For the building is constructed from various parts, and the truth of the light of the world will be built from various dimensions, from various approaches, for these and those are the words of the living God... It is the precisely the multiplicity of opinions which derive from variegated souls and backgrounds which enriches wisdom and brings about its enlargement. In the end all matters will be properly understood and it will be recognized that it was impossible for the structure of peace to be built without those trends which appeared to be in conflict. -- Rav Kook, Olat Raya, Vol. 1, p. 330
This quote appears at the top of a study sheet called Religion and Politics: Some Orienting Texts, which we worked with on the second day of our third Rabbis Without Borders fellows meeting. We began with the simple question: what is Rav Kook talking about here? What is "the building"?
We brainstormed some answers. It could be the third Temple, yet to be built; it could be Olam ha-Ba, the World to Come; it could be our own community; it could be the world at large. Rabbi Brad Hirschfield noted that Rav Kook can be read as focusing on the body politic of the Jewish people / the classical notion of the ingathering of the exiles, and also on individual human experience, and also on universal human experience -- all at once. (He also noted that we need to read Rav Kook's words both as theology and as poetry, which is, as y'all know, one of my favorite points of intersection.)
Rav Kook moves from "the building" to "the truth of the light of the world." It's arguable that he's talking here about truth itself. He could mean truth inside a single person; truth inside a people or community; truth inside all people -- and in all of these understandings, he's saying that truth will be built "from various dimensions and approaches." Truth is multivariant. Truth is in the future tense. It will be built, which means it isn't built yet. For Rav Kook, absolute truth does exist -- but it's emergent. It's not present, not fully -- and any claims about it must bear in mind that truth is a work in progress.

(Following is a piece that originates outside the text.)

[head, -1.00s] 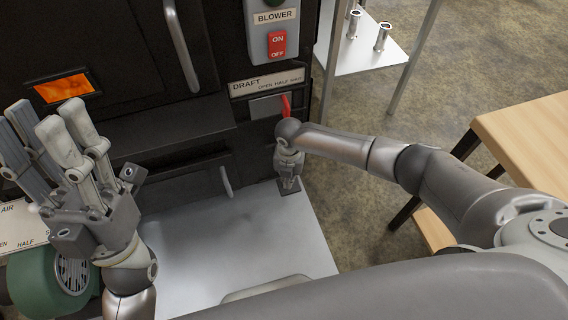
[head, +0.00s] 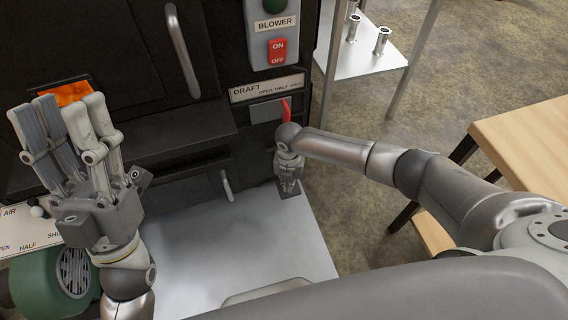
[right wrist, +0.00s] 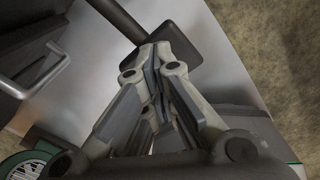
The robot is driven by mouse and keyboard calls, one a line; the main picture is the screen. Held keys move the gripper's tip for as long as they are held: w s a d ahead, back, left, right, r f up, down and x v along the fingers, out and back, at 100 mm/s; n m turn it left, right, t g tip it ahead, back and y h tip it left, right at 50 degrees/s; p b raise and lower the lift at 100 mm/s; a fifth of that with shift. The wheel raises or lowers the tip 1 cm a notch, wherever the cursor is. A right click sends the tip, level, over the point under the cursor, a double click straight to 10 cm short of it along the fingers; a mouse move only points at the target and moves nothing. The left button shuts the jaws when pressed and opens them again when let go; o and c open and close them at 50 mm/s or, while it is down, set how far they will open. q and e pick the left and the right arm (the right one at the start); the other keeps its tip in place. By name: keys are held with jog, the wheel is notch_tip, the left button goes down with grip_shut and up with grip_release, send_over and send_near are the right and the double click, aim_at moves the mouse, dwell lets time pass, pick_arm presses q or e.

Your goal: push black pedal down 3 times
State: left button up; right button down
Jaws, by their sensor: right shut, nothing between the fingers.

Imagine, said Rabbi Hirschfield, that at moments of our greatest political passion we understood simultaneously that there is real truth -- and, that truth is a work in progress. There may be an inclination to say "There's a truth but we're not there yet" -- but the idea of "we're not there yet" means there's a fixed "there" which we know we're heading toward. And for Rav Kook, by definition, when we get there, wherever there is, it will be different from whatever we can possibly imagine now. This took on a lot of resonance in the context of our two-day conversations about religion and politics. How might my relationship to politics change if I approached politics via the lens Rav Kook offers here? Brad continued:
Imagine that you're at a bus stop and it's starting to rain. So you get on a bus, not certain that it's going where you want to go... If you board the bus with questions for the driver, and interest in your fellow riders, and a keen interest in what's going on outside the windows, you'll be taking a very different ride from the other guy on the bus who thinks he knows exactly where he's going.
(This sparked several tweets which connected this bus metaphor with Robert Frost's The Road Not Taken.)

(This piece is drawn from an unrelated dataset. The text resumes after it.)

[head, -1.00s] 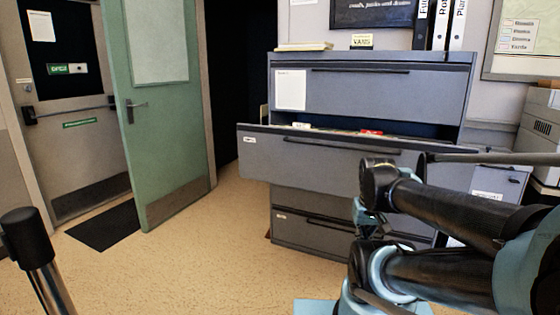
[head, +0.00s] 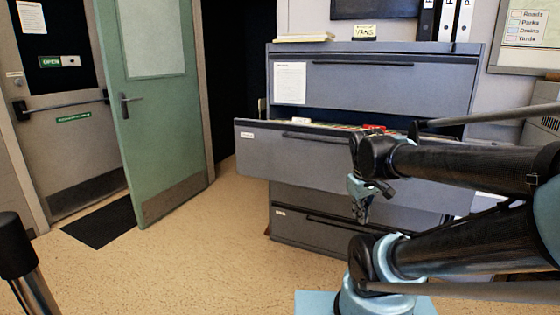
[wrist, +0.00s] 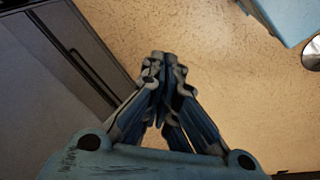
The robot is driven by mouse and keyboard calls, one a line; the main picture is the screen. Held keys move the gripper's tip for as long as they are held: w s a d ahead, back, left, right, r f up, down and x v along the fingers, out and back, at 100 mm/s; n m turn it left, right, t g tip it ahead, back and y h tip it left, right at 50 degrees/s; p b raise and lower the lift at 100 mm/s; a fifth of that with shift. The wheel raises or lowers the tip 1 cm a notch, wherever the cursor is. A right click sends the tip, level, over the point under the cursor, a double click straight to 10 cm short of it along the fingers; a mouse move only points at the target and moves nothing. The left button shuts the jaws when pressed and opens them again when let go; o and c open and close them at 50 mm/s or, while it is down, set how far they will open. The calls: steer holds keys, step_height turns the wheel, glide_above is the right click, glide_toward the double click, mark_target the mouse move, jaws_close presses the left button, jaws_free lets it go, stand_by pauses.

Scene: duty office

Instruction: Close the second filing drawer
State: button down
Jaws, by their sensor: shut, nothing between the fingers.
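A grey filing cabinet (head: 380,62) stands against the wall. Its second drawer (head: 290,158) is pulled well out, with red and white items and files showing inside. The top drawer and the drawers below look shut. My gripper (head: 362,215) hangs pointing down in front of the right part of the open drawer, and my arm hides that drawer's right end. In the wrist view my gripper (wrist: 162,62) has its fingertips together, with nothing between them. Grey drawer fronts (wrist: 75,55) show at the upper left there, apart from the fingers.
A green door (head: 160,100) stands open at the left, with a dark mat (head: 100,222) by it. A black-topped post (head: 17,245) is at the near left. Speckled floor (head: 200,260) before the cabinet is clear.

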What I find so beautiful about this Rav Kook passage is the idea that truth is always emergent, always becoming, and always being-built out of multiple approaches and ideas and souls. In order for truth to be built, we need all of our "variegated souls and backgrounds."
Rav Kook is clear that "the building" requires all of us. And in the end, peace cannot be built (between any "us and them," whoever that is for you) without the existence of difference and conflict; otherwise there's nothing to bridge between. Peace can't be built without all of us, without the multiplicity of opinions, without the "variegated souls and backgrounds which enrich wisdom and bring about its enlargement." And ultimately, even the existence of difference and conflict -- for Rav Kook -- is only an "appearance." On a broader or deeper level we're part of something much bigger in which our differences are contained.
From this text, we went on to a text from Exodus Rabbah in which some sectarians challenge R' Simlai, "Are there not many deities in the world?" After all, they point out, the word Elohim -- one of our names for God -- is clearly a plural word, so that must imply that there are plural gods! R' Simlai offers a grammatical answer: the Torah text may use a plural-sounding word for God, but the verb which goes with it is singular, so obviously God is One. His disciples are dissatisfied with this. So another rabbi, R' Levi, offers the teaching that the voice of God was heard by each individual according to their own capabilities. At the moment of revelation, each person heard what they were able to hear. (In Reb Zalman's frequent framing: God broadcasts on all channels, and each of us receives on the channel to which we are attuned.)
The point is: for the Rabbis, the claim of a singular God is not disproven, but is in fact proved, by the multiplicity of revelation -- and the multiplicity of revelations are geared toward the capabilities of those who receive. If we believe in a singular God, then the more manifestations of God there are in the world, then the closer we come to the truth of the claim of the existence of that infinite One.
Or, as Rav Kook has it, "the building" of ultimate truth can only be built through our variegated souls and backgrounds. It is not despite but through our most passionate political and spiritual differences that truth can be built. (It is not despite but through the multiplicity of revelations that Oneness can be accessed.) It is in and through our differences that we access the One.